Hardwicke: Yeah, oh, well, when I was scouting 'Nativity Story,' we were, like, in the middle of Morocco, and we're looking for locations that haven't changed in 2,000 years, right? You realize how much we have messed up the world. So my next one is kind of like an eco-activist film about, it's called 'The Monkey Wrench Gang' and it's about four people that love the land, and they're willing to fight and do a few little mischievous acts to bring attention to saving the planet.

Tavis: 'The Monkey Wrench...'

Hardwicke: So it's pretty fun, yeah.

Tavis: 'The Monkey Wrench Gang.' It sounds like my friends, but that's another...

Hardwicke: Ah. (Laugh)

Tavis: That's another issue. Did you have a good time? I was in Morocco for the first time this summer. I loved it.

Hardwicke: Isn't it cool?

Tavis: Did you love it? Isn't it a cool place?

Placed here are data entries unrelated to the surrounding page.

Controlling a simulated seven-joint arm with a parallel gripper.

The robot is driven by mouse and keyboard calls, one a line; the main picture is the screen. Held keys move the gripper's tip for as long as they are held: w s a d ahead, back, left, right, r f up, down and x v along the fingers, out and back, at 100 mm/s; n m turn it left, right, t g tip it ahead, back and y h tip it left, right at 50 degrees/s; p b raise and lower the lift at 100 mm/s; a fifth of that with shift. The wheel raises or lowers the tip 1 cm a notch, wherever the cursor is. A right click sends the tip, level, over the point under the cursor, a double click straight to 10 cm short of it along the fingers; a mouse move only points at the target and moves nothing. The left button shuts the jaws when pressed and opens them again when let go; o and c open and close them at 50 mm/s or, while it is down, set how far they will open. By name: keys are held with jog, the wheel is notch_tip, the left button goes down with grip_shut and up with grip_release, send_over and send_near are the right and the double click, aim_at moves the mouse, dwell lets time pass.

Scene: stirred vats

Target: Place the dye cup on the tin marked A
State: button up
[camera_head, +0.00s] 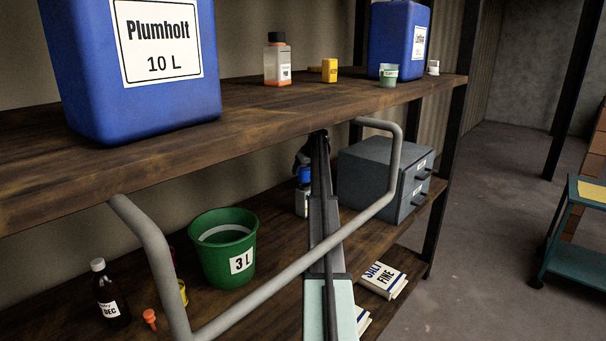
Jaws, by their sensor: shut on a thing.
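My gripper (303,165) is over the lower shelf, behind the rail and partly hidden by my own arm. It is shut on a small blue thing (304,175), which looks like the dye cup. Right below the blue thing stands a pale grey, tin-like container (301,203). They look close together in line, but I cannot tell whether they touch. No letter A can be read on the container, and my arm covers its right side.
A green 3 L bucket (209,262) stands left of my arm, a grey drawer box (375,170) right of it. A grey rail (285,275) crosses in front. The upper shelf (250,108) hangs above. White SALT FINE packs (381,276) and a dark bottle (110,298) also stand below.

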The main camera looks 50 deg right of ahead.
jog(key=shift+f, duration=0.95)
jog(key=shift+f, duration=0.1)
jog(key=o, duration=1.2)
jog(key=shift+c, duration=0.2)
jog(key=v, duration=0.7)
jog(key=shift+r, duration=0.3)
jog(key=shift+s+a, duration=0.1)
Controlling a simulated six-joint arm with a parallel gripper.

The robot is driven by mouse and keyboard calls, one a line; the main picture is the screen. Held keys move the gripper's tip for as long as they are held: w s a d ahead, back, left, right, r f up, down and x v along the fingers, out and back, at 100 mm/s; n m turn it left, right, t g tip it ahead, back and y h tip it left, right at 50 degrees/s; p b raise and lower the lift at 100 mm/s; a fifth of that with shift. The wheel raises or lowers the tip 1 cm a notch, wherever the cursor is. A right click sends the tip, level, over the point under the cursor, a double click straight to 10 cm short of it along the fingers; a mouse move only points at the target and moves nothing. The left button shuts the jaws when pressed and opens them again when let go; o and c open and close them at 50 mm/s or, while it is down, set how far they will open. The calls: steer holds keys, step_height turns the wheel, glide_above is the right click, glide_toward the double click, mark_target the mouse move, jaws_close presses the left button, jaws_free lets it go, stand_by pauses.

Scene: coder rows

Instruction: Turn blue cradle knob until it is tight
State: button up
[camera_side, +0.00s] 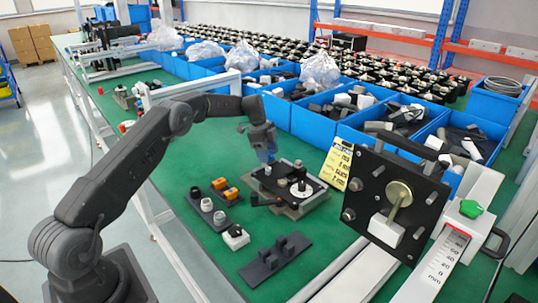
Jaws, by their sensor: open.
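My gripper (267,158) points down at the back left edge of a black fixture plate (268,176) on the green bench. It is open, with its fingertips close to the plate; I cannot tell whether they touch anything. A bluish patch shows at the fingertips. It is too small to tell whether this is the blue cradle knob or part of the fingers. No other blue knob is clear. The fixture carries a white disc (302,190) and dark posts, with a black lever (262,202) at its front left.
Small blocks with knobs (207,205) and a dark bracket (275,258) lie in front. Blue bins (310,122) line the back. Green bench is bare around the bracket.

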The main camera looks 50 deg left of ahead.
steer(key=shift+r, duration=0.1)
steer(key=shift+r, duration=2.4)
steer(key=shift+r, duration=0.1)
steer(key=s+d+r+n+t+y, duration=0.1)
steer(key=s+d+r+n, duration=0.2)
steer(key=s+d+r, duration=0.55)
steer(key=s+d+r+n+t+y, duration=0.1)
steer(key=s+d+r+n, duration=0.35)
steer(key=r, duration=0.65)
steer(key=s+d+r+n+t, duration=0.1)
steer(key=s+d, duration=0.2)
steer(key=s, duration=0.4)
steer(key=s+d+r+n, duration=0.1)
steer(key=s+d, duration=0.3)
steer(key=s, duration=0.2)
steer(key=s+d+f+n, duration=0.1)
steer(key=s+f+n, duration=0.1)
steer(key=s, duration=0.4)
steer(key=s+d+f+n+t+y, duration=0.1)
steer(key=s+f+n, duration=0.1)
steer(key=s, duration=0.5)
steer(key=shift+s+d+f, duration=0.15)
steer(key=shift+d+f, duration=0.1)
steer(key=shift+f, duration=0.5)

Hardwicke: Oh, I loved it, yeah. I love all the Berber rugs, and all the arts, and the landscape's gorgeous.

Tavis: It is quite a - I'd been to any number of parts of Africa, but never to Morocco.

Hardwicke: Me too, yeah.

Tavis: It's just so different than everything else.

Hardwicke: Oh, it's not like, I've been to Kenya and Tanzania and South Africa, but it's its own people.

Tavis: I'm glad to have you on the program.

Hardwicke: Yeah, thank you so much.

Tavis: 'The Nativity Story.' Check it out at a theater near you. That's our show for tonight. Catch me on the radio this weekend, Public Radio International. Check your local listings. Thanks for watching, and keep the faith.